The comedy educational panel show QI has entered its tenth year with the J series of episodes currently airing, having slowly but steadily become a mainstay of BBC 2’s yearly lineup. There are extended editions, Christmas specials, even that holiest of panel show holies – a ‘Highlights Special’ episode primed to fill any schedule gap when the channel has run out of episodes of Miranda.
Originally airing on a vague promise to share interesting facts, quickly becoming more popular than one might have expected as people succumbed to feeling superior to Alan Davies, it is still a surprise that such a contradictory animal of a show has thrived over the last decade. It wants to engage the viewing public’s brain without alienating us, and so it adopts an odd mixture of camaraderie and condescension, destroying the cosy urban myths we’re all so fond of believing only to replace them with equally simplified versions of the truth so that we all have something to be an expert on at parties in years to come.
One secret of its success, perhaps, is that for that mixture they chose the perfect host in Stephen Fry. He can, at times, be the Marmite of comedians – his brilliance is indubitable, but in the same way that your cleverest tutor or lecturer is clearly a genius and yet also impossible to hold a normal conversation with. Fry can definitely do that, at least, and his easy back and forth with the panellists is one of the show’s highlights, but when he steps back into the slightly lecturing position of chairman his manner can be more than slightly grating.
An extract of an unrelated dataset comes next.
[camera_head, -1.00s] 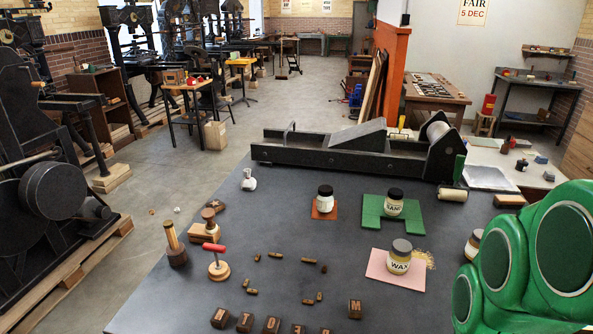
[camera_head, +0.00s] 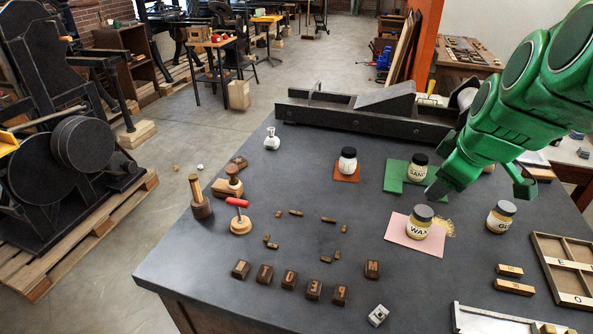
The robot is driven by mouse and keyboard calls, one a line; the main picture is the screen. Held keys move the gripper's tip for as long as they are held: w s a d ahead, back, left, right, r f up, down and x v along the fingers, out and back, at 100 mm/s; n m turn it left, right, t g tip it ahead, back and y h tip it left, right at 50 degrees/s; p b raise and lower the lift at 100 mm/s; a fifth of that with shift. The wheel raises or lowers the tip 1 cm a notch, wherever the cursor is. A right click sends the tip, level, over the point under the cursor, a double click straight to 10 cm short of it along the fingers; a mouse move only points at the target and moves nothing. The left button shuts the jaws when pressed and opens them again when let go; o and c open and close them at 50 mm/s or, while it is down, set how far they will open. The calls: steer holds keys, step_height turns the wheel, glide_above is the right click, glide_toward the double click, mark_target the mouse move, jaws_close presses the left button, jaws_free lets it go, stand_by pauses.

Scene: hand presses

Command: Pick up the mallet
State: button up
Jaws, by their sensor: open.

Then again, it’s hard to imagine any comedy panel show getting away with educational lectures any more successfully – we’re unlikely to ever see Jeremy Paxman doubled over with laughter as he fails to get through a sentence and a panel mock him mercilessly.
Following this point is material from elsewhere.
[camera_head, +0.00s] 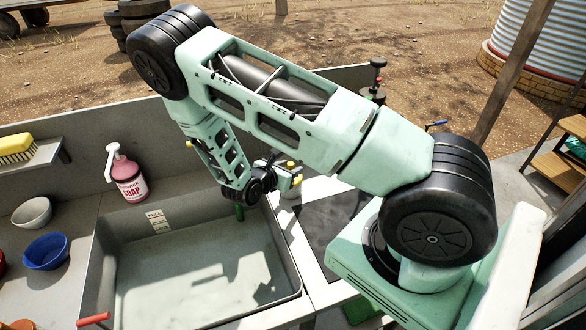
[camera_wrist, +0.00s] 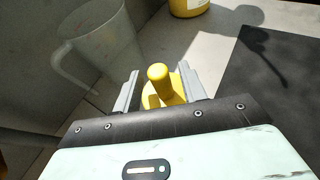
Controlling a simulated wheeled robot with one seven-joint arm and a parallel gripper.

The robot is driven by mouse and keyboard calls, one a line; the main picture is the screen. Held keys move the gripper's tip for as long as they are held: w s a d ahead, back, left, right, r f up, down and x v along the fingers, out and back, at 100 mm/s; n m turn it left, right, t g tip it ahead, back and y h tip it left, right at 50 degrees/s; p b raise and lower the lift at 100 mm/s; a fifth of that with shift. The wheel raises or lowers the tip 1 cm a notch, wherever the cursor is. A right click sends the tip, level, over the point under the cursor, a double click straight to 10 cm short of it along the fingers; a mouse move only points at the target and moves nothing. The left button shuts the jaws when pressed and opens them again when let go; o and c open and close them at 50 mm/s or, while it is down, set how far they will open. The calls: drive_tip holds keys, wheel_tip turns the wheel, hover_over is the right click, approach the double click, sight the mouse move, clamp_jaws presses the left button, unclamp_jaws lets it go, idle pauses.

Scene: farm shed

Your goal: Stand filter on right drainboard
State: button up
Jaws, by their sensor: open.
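In the wrist view my gripper (camera_wrist: 160,88) is open. A yellow piece with an upright rounded knob (camera_wrist: 158,80) stands between its two grey fingers; I cannot tell whether they touch it, or whether it is the filter. In the head view my gripper (camera_head: 288,178) is over the inner edge of the right drainboard, beside the basin. The right drainboard (camera_head: 318,268) carries a dark mat (camera_head: 325,215), partly hidden by my arm. The mat also shows at the right of the wrist view (camera_wrist: 275,95).
A translucent measuring jug (camera_wrist: 100,45) stands close left of my gripper. A yellow container (camera_wrist: 188,6) is beyond it. The basin (camera_head: 190,275) lies left of the drainboard. A pink soap bottle (camera_head: 130,185), a blue bowl (camera_head: 46,252) and a white bowl (camera_head: 32,213) are farther left.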

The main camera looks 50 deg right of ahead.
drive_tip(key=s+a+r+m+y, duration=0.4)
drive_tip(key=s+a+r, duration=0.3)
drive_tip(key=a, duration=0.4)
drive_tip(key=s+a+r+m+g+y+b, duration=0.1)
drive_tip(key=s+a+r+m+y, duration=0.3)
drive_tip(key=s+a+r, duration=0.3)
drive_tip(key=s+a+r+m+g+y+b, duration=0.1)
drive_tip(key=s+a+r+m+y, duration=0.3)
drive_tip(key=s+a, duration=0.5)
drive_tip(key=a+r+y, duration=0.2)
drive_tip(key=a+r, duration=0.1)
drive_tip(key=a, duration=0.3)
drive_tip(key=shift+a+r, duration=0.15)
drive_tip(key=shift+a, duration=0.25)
The real draw of the show, however, is the panellists. Alan Davies obviously fulfils the long-term role of whipping boy well, but is still more than smart enough to pull out a surprise piece of knowledge every now and then, and to be better than most at recognising trick questions when they’re staring him in the face. The others, though – the rotating cast of British and foreign comedians, chosen as much for their brains as for their humour – add an unpredictable passion to the show, as niche areas of expertise are uncovered and competitive natures come out to play. This is obviously echoed in the back-room writing and researching staff, who unearth strange pieces of knowledge daily and are a clear presence in the show, often contributing something during an episode after a question has been raised. (Unsurprisingly, their twitter account is also often a delight.)
The real question, then, becomes not how it has survived so long, but how much longer can it continue? Back when it first became obvious that the series were themed by letters of the alphabet, the eventual implicit target of a Z series seemed close to impossible. By the time this term’s Freshers take Finals in their third year, however, the show should be approaching the halfway point, and who wouldn’t appreciate the day in 2028 that a 70-year-old Stephen Fry finally ventured the questions of Zebras, Zeppelins and Zyzzyvas?